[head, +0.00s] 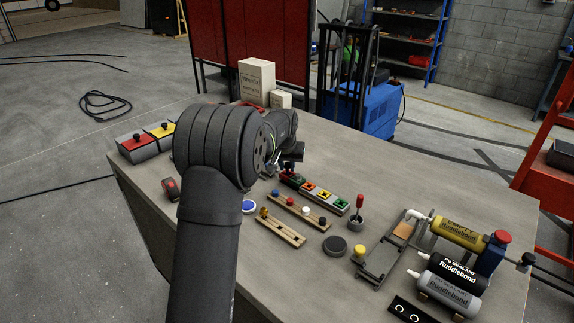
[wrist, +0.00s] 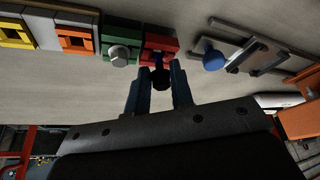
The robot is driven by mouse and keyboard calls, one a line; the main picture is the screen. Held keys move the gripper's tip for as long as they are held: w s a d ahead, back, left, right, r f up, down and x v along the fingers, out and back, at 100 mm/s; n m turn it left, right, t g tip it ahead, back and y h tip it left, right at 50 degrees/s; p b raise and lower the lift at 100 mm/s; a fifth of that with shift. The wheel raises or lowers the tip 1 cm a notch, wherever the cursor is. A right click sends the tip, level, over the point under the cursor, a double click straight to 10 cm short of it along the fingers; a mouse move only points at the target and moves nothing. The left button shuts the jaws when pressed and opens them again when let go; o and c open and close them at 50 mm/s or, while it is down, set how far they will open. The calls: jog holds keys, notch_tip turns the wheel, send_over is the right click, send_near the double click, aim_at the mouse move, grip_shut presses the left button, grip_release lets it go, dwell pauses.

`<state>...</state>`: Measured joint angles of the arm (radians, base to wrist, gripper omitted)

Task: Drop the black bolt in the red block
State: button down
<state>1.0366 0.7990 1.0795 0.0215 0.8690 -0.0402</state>
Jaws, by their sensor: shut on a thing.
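My gripper (wrist: 158,92) is shut on the black bolt (wrist: 160,79), whose dark round head shows between the fingertips in the wrist view. The red block (wrist: 172,45), with a dark slot, lies just beyond the fingertips, at the right end of a row of coloured blocks. The bolt overlaps the near edge of the red block in this view; I cannot tell whether it touches it. In the head view my gripper (head: 289,163) is low over the far left end of the row, and my arm partly hides that end. The bolt is not clear there.
The green block (wrist: 108,50) beside the red one has a grey bolt (wrist: 120,55) in it. Wooden racks (head: 281,228), a black disc (head: 335,245) and sealant tubes (head: 455,272) occupy the bench's right side.

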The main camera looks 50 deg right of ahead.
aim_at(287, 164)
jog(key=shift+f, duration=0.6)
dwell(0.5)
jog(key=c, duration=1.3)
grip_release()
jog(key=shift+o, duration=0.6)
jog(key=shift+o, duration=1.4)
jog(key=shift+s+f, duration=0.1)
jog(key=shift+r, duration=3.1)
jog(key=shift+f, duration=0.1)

▶ DIRECTIONS
Give back exactly the stretch that opens on the line with "wrist, gripper omitted)" and closes on the line with "<state>1.0366 0.7990 1.0795".

▶ EXPECTED OUTPUT
`<state>...</state>`: Measured joint angles of the arm (radians, base to wrist, gripper omitted)

Task: Drop the black bolt in the red block
State: button down
<state>1.0366 0.7990 1.0795 0.0215 0.8690 -0.0402</state>

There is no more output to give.